Input material:
## START

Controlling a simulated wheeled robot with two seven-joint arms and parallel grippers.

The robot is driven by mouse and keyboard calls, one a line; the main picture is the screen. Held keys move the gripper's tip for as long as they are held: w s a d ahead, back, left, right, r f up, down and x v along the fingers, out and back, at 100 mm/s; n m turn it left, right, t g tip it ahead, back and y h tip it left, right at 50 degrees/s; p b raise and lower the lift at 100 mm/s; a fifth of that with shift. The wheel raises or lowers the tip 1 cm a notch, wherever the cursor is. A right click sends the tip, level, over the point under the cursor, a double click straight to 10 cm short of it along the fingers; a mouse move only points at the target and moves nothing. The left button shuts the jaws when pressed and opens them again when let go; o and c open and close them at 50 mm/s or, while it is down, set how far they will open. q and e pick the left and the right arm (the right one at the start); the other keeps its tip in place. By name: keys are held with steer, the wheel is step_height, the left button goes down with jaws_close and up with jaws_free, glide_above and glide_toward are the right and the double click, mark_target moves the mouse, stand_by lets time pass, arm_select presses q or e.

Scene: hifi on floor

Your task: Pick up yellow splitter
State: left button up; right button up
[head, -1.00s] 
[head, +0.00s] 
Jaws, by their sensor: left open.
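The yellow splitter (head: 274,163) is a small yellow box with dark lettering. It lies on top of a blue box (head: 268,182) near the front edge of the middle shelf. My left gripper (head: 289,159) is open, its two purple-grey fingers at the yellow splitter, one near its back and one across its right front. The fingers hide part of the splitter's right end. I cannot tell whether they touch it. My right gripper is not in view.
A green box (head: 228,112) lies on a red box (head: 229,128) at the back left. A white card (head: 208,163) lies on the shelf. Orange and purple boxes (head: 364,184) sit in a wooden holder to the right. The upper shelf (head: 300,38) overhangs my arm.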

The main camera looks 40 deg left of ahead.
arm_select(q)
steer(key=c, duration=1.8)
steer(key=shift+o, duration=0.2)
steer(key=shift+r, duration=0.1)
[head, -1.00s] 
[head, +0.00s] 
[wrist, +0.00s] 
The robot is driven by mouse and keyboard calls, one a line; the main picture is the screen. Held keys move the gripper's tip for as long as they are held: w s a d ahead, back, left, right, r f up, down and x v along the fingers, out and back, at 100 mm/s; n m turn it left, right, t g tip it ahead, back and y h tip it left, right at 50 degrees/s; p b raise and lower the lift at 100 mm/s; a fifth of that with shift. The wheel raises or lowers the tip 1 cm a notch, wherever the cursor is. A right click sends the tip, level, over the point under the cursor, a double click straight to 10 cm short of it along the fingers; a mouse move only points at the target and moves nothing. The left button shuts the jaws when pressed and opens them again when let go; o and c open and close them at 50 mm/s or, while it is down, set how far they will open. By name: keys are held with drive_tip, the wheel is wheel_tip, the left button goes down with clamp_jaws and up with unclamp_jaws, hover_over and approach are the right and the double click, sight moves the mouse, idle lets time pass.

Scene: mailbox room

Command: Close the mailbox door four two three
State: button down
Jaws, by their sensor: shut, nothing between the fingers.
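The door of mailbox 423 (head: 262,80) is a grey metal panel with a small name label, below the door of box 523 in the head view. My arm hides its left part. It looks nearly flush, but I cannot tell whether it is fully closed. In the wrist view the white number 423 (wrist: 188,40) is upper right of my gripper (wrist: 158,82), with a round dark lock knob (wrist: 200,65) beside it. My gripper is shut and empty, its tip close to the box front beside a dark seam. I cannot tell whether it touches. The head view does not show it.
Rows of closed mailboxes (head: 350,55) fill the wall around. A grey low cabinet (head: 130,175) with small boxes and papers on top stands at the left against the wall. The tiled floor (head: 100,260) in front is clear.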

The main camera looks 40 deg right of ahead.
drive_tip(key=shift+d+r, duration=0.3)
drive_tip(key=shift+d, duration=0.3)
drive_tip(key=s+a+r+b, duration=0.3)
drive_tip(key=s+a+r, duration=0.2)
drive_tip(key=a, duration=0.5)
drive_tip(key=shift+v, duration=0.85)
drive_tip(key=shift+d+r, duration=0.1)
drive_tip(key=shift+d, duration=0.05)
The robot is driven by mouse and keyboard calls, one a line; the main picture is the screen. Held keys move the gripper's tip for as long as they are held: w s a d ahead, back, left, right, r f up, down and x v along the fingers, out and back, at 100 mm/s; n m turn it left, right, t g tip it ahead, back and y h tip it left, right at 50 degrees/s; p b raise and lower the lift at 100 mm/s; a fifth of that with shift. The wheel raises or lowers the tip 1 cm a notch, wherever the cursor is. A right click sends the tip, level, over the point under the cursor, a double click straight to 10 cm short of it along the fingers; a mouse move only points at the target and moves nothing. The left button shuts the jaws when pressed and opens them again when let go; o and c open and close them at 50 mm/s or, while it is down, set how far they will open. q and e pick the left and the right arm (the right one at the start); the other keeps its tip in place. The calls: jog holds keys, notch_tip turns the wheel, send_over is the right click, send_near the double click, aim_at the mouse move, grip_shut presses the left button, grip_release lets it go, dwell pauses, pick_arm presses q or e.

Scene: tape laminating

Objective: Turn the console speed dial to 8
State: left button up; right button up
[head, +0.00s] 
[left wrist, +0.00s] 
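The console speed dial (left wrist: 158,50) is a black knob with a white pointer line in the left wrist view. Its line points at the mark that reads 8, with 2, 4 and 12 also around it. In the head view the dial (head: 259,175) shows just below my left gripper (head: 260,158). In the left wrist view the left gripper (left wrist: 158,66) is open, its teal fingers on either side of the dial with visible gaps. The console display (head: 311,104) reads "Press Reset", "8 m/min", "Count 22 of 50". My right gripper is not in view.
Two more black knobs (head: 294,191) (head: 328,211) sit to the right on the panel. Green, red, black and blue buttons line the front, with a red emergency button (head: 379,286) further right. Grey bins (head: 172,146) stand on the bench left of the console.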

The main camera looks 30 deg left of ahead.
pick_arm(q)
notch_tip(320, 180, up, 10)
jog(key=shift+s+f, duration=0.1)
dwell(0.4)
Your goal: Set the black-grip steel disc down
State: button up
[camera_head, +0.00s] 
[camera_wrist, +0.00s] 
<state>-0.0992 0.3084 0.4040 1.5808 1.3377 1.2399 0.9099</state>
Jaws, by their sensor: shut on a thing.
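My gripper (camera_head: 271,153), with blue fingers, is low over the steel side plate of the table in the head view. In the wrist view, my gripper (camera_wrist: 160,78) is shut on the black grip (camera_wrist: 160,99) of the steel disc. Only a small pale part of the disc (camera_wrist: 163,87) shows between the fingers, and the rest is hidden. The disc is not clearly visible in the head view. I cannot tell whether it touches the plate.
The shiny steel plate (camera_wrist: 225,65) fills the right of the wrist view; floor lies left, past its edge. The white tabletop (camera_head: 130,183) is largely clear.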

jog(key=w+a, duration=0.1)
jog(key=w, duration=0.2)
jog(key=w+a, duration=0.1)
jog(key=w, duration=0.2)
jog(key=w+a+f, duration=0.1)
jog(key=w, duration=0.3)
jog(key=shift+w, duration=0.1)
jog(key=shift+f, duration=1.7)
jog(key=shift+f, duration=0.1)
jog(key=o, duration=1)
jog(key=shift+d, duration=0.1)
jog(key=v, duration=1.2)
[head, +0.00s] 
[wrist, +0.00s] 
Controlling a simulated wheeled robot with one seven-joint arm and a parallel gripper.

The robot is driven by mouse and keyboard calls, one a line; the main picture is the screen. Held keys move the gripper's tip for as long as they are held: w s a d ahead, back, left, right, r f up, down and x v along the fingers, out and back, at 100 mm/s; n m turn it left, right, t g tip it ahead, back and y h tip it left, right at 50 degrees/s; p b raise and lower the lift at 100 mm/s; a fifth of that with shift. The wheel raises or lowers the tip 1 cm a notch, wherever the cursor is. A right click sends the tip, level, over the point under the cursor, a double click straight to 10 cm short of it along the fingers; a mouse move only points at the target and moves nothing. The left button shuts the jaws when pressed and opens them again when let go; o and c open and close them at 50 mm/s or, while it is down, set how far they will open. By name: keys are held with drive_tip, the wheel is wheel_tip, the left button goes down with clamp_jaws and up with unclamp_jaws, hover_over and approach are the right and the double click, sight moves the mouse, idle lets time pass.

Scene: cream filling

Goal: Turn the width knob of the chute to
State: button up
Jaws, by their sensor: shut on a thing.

## END

Work required: How many lines in the records above contain the word "simulated"? Give only the number.

Task solution: 2